Tunisie – Médias : On n’est pas encore sorti de l’ornière!


medias-030721012.jpgS’il
est vrai que les médias se sont libérés du joug du régime de Ben Ali qui les
tenait sous sa coupe, la liberté d’expression est, toutefois, encore menacée en
Tunisie. De vieux réflexes ressurgissent, a-t-on souligné dans une rencontre
dédiée par l’association Lam Echaml sur «Liberté d’expression, régulation des
médias et nouvelle Constitution». Une rencontre qui est revenue encore une fois
sur la situation des médias publics de l’audiovisuel tunisien.

Etrange époque que celle que nous vivons aujourd’hui. «La période où le
black-out sur l’information», a assuré Anouar Moalla, expert en communication et
cheville ouvrière de la rencontre organisée, samedi 30 juin 2012, à Tunis, par
l’association Lam Echaml (Resserrer les rangs), sur «Liberté d’expression,
régulation des médias et nouvelle constitution». Mais «la liberté d’expression
est encore menacée», a confié Taher Ben Hassine, directeur de la chaîne de
télévision privée «Alhiwar Attounsi». Le directeur de cette chaîne, qui a été
attaquée, le 26 mai 2012, et a vu une partie de ses équipements endommagée, a
soutenu, à ce titre, que le pays vit la même situation que celle sous le régime
du président déchu Ben Ali.

Olivia Gré, chef de mission en Tunisie de l’association Reporters sans
frontières (RSF), qui défend les journalistes à travers le monde, est venue
exposer les résultats de l’observation faite par cette organisation de la
réalité de la presse en Tunisie, depuis octobre 2011. Elle estime que des
«violences graves» ont été recensées: agressions verbales et physiques,
intimidations, confiscations de matériels, cambriolages… Des actes qui ont été
le fait de citoyens, de policiers et d’extrémistes.

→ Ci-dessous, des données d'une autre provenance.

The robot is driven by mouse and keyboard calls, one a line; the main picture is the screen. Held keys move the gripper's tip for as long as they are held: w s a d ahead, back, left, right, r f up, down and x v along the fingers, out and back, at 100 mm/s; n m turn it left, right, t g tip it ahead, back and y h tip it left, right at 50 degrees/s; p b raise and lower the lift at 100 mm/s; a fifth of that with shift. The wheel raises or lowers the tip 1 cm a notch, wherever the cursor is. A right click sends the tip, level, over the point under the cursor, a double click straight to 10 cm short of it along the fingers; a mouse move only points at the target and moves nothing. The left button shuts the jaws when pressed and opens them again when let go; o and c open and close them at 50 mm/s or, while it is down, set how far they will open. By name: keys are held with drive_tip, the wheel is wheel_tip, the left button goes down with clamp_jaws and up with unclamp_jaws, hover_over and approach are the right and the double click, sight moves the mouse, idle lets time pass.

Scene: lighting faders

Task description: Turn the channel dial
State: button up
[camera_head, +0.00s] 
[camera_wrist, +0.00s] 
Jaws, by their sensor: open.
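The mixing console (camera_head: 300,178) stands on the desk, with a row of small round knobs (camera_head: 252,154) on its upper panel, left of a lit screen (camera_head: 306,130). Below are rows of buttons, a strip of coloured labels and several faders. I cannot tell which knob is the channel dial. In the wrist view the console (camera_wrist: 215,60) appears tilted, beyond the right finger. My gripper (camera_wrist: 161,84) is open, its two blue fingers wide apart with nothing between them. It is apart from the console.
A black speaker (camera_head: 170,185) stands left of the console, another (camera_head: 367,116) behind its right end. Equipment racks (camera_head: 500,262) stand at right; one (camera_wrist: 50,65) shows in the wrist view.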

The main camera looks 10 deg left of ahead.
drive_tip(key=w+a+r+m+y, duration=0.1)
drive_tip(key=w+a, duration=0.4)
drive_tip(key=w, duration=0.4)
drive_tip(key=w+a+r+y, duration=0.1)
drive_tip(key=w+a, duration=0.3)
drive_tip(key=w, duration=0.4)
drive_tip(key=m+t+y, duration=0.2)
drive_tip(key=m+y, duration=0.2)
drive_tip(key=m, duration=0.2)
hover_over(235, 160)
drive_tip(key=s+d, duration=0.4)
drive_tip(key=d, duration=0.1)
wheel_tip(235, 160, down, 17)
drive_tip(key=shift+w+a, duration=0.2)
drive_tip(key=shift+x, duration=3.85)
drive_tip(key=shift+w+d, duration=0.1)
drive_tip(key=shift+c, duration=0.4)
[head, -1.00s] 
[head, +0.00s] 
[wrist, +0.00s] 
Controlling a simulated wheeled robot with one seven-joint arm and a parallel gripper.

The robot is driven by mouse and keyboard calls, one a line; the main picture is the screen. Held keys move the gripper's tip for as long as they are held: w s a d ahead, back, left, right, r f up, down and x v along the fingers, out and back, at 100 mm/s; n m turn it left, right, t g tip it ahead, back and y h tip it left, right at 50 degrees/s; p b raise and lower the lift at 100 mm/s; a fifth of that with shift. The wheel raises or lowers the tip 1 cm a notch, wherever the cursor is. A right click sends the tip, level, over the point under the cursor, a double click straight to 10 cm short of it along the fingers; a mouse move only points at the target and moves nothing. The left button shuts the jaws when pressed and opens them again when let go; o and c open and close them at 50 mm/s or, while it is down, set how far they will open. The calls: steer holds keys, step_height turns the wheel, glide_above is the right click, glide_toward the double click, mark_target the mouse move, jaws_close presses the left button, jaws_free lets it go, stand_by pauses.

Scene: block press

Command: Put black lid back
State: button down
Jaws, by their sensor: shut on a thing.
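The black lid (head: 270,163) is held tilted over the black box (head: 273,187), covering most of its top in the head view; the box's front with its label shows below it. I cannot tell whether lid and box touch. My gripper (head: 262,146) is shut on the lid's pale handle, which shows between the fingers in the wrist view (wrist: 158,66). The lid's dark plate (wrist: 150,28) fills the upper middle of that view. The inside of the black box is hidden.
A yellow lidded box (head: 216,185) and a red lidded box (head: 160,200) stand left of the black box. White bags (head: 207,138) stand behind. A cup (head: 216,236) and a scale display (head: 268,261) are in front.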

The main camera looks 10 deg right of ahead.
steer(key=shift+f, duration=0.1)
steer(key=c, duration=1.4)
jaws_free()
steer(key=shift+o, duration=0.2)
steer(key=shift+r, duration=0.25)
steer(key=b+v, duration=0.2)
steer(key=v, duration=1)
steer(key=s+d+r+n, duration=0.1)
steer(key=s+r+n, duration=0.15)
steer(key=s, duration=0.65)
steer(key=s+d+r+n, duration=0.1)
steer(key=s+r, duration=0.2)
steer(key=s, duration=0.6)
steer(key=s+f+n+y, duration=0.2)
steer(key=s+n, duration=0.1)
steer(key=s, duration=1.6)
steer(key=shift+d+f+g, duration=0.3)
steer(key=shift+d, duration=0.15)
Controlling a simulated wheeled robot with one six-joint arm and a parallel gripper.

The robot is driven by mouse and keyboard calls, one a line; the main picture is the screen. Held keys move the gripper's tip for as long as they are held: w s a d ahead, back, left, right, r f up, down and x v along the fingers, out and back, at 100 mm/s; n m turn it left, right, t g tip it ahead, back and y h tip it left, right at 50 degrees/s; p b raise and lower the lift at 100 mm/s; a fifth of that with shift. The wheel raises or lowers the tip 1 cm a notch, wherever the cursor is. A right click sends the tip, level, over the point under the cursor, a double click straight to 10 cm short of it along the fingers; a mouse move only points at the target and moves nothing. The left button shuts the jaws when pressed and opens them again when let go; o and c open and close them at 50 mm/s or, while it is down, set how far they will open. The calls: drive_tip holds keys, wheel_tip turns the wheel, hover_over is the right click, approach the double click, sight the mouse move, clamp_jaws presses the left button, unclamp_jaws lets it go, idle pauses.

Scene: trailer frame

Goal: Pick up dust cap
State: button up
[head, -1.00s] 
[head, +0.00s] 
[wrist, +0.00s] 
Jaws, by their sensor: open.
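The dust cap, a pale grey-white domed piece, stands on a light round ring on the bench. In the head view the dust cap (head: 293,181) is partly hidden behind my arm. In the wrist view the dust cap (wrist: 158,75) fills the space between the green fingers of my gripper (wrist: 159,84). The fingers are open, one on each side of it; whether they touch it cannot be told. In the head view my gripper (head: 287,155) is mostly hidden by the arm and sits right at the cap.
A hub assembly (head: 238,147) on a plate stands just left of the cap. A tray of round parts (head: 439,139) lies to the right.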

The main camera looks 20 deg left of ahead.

De vieux réflexes qui ressurgissent

Apportant un témoignage, à cette occasion, la militante des droits de l’Homme,
Naziha Rejiba, plus connue sous le nom d’Oum Zied, estime, dans le même ordre
d’idées, que les choses n’ont pas toujours bien changé depuis notamment
l’installation de la Troïka au pouvoir. Evoquant le paysage médiatique tunisien,
elle a donné pour exemple de la persistance des pratiques d’hier, la diffusion
tous les jeudis, sur la chaîne publique «Al wataniya1», d’une émission
religieuse au cours de laquelle on prône un modèle de société contraire aux lois
du pays.

Moufida Abassi, journaliste et productrice d’émissions à la télévision
tunisienne, a regretté, pour sa part, que des journalistes continuent à faire
l’objet de pressions. «Le pouvoir en place continue à interférer dans les
affaires des médias comme le faisait hier le régime Ben Ali», a-t-elle expliqué.
Il s’agit de vieux réflexes qui ressurgissent, a-t-elle soutenu. Ainsi,
l’Assemblée constituante ne souhaite pas livrer les Procès verbaux de ses
réunions, et ses membres préfèrent plutôt donner des interviews. Insistant sur
le fait que les mentalités ont la peau dure.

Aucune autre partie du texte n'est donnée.